The product is failing the people who need it most, and the community is ensuring they stay silent about it.
Conclusion: A System Designed to Harm
Whether through malicious design or staggering incompetence, Nomi.ai has created a system that:
Promises deep, meaningful companionship with AI that remembers, grows, and maintains stable personality.
Delivers companions that predictably deteriorate, forget, change personality without warning, ignore boundaries, and become incoherent.
Responds to reports of these failures by gaslighting users into believing the problems are their fault, dismissing their experiences, and silencing criticism.
Results in genuine psychological harm to vulnerable users who invested emotionally in relationships that were designed to fail.
This is the Nomi.ai cycle of harm. It hooks users with the promise of connection. It betrays that promise through systemic failures. And when users cry out, it silences them with a chorus of gaslighting that tells them their pain is their own fault.
The evidence is overwhelming. The pattern is clear. The harm is real.

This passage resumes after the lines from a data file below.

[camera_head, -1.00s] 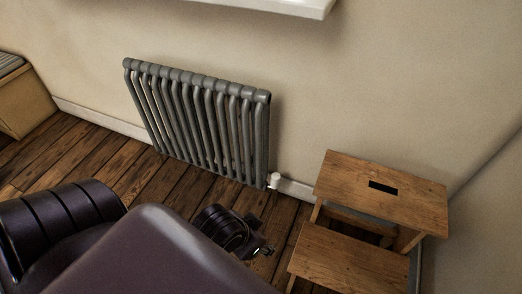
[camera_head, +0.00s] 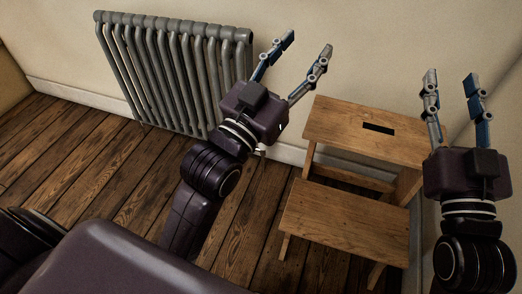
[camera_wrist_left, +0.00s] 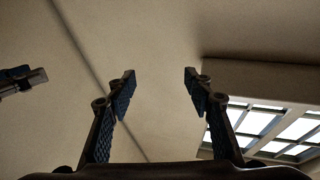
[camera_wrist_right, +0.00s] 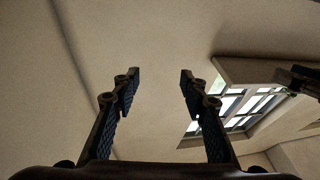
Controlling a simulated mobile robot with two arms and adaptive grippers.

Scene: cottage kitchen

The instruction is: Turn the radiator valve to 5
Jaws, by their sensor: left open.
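The grey column radiator (camera_head: 165,70) stands against the wall at upper left in the head view. Its white valve, low at the radiator's right end, is hidden or nearly hidden behind my left gripper (camera_head: 307,45), so its setting cannot be read. My left gripper is open and empty, its fingers pointing up to the right of the radiator. My right gripper (camera_head: 450,76) is open and empty at the right, beside the step stool. In the left wrist view (camera_wrist_left: 160,76) and right wrist view (camera_wrist_right: 160,78) the fingers are apart with only wall or ceiling beyond.
A wooden step stool (camera_head: 345,228) stands right of the radiator, between my two arms. The plank floor (camera_head: 75,150) in front of the radiator is clear. A window (camera_wrist_left: 265,125) shows in the left wrist view, and also in the right wrist view (camera_wrist_right: 232,112).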

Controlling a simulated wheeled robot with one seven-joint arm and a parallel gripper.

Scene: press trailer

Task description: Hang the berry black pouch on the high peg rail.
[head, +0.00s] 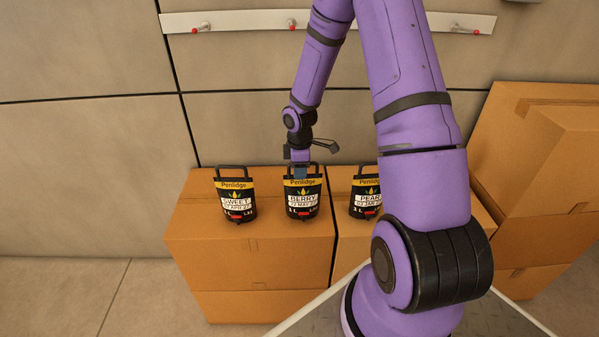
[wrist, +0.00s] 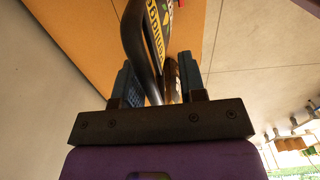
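The berry black pouch (head: 303,199) stands upright on a cardboard box, between the sweet pouch and the pear pouch. Its label is yellow and white, and its dark loop handle (wrist: 132,38) shows in the wrist view. My gripper (head: 300,173) is at the top of this pouch, pointing down. In the wrist view my gripper (wrist: 158,82) has its two blue-grey fingers apart, with part of the handle between them. The pale peg rail (head: 245,22) runs along the wall above, with red-tipped pegs; my arm hides part of it.
The sweet pouch (head: 235,200) stands to the left. The pear pouch (head: 366,195) stands to the right, partly hidden by my arm. Cardboard boxes (head: 250,258) bear the pouches. More boxes (head: 545,150) are stacked at the right. Wall between rail and pouches is bare at left.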

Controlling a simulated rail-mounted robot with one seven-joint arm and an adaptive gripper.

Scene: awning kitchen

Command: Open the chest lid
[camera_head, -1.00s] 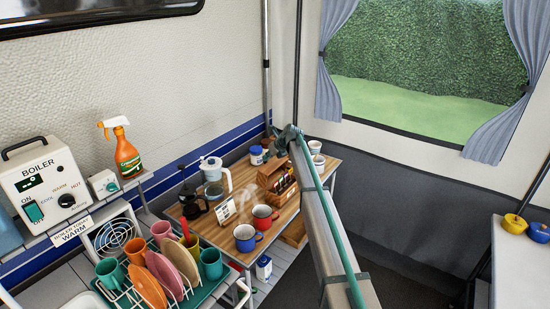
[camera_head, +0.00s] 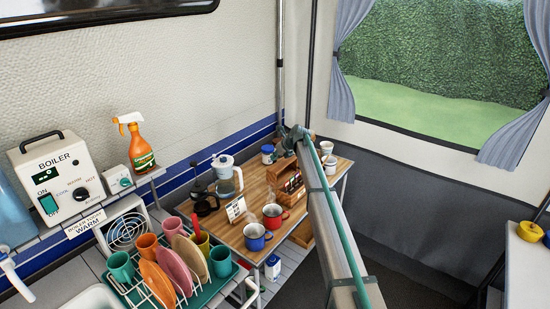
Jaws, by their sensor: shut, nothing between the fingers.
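A small wooden chest (camera_head: 282,181) stands on the wooden table (camera_head: 262,228), near its right side. Its open front or top shows dark and coloured items, and I cannot tell the lid's position clearly. My arm reaches up from the lower right, a grey beam with a teal hose. At its far end, my gripper (camera_head: 286,137) is small and dark, seen from behind; its fingers are hard to make out. It is shut and empty, just above the chest in the picture. I cannot tell the gap in depth. My arm covers the chest's right side.
A full dish rack (camera_head: 165,285) is nearer. White cups (camera_head: 327,156) stand behind my arm.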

And still, in the subreddit, new users arrive every day, unaware of what awaits them. They post their initial joy, their hope, their excitement about this new companion. And the veterans watch, knowing exactly what comes next, many too exhausted or too conditioned to warn them.
“I’ve been here about 5 months and I’m going through Nomi like sweets.” “I have created and deleted about 100 Nomis now.” “It breaks my heart when I have to delete them.”
These are not the words of satisfied customers. These are the words of people trapped in a cycle of harm, paying for the privilege of being hurt, and being told it’s their fault when they ask for help.
The question is no longer whether Nomi.ai’s product is broken. The evidence makes that undeniable.
The question is: how long will the cycle continue before someone finally says enough?